Some offenders are sentenced to longer terms of imprisonment where there will be requirements on them to undertake rehabilitative efforts – if not in prison, then as parole conditions.  However, there is no drug or alcohol testing for offenders on parole.  If such offenders continue to use alcohol/drugs then their likelihood of re-offending is high.

Some offenders receive community-based sentences.  Home Detention is a sentence served in the community for serious offending.  However, although there is a standard condition that the offender is not to consume alcohol or illegal drugs for the duration of their sentence, there is absolutely no testing to ensure compliance.

Current attempts to meaningfully rehabilitate AOD offenders are inadequate, and where AOD dependency remains unaddressed related offending continues.  This approach is referred to as ‘catch and release’.  It is ineffectual, costly, harmful, and does nothing to protect the community apart from the obvious utility that while incarcerated for a short period offenders cannot commit crime.
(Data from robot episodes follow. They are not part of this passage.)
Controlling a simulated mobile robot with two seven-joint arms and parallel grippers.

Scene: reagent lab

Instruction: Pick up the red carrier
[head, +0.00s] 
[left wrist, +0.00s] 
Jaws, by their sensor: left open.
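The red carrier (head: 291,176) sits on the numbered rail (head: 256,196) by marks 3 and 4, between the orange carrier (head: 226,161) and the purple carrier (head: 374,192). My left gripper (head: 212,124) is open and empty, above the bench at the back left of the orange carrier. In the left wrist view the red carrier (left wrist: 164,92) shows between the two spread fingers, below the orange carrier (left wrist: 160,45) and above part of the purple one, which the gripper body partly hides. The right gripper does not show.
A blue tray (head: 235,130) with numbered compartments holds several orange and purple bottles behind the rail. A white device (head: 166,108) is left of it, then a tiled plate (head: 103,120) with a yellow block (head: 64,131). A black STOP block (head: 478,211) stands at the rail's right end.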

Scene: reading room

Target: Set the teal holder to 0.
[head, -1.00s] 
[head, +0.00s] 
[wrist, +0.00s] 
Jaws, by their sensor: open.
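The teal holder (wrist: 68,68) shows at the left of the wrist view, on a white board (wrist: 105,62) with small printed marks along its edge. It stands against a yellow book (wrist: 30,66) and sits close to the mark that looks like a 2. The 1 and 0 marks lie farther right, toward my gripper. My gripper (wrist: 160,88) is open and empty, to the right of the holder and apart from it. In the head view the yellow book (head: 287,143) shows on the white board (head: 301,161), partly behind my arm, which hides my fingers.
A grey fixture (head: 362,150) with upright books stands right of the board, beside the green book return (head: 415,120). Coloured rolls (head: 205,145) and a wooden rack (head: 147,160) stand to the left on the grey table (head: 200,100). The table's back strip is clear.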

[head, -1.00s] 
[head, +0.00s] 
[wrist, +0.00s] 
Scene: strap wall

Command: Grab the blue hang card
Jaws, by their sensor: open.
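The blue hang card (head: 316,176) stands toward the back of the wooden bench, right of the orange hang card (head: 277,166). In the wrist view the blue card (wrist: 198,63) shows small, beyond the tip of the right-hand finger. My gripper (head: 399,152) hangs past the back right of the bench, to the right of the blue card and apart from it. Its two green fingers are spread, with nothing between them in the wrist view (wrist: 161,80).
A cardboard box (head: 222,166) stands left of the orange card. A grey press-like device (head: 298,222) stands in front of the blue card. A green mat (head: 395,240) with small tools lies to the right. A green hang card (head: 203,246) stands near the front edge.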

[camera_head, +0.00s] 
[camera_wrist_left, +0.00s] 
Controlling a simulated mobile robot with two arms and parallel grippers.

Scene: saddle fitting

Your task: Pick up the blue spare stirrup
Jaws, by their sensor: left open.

Alcohol and Other Drug Treatment Courts (AODTCs) have been proven to be effective in preventing recidivist crime and more cost effective than the ‘catch and release’ approach, by offering a regime of treatment and rehabilitation with monitoring for AOD offenders. AODTCs screen and identify offenders who are able, with support and treatment, to make positive changes in their lives, in turn affecting the lives of their family and dependants.  AODTCs challenge the motivation behind criminal offending rather than simply imposing the punitive measures of traditional criminal courts. Currently in the United States there are 2559 drug courts in operation.

The public need to become informed on what needs to change to best protect our families, livelihoods, communities and also those who, with our help, could be rehabilitated thereby reducing recidivism.  Addiction, if not addressed, will result in offenders continuing to take risks and becoming increasingly desperate in their efforts to fuel their addictions.  This in turn puts the public at increased risk and makes our communities a less desirable place to work and live.

 

I have compiled this paper so we can be better armed when we ask for accountability from those charged with ensuring we are safe in our society. Please click on the icon above to download a copy.

Gerald Waters.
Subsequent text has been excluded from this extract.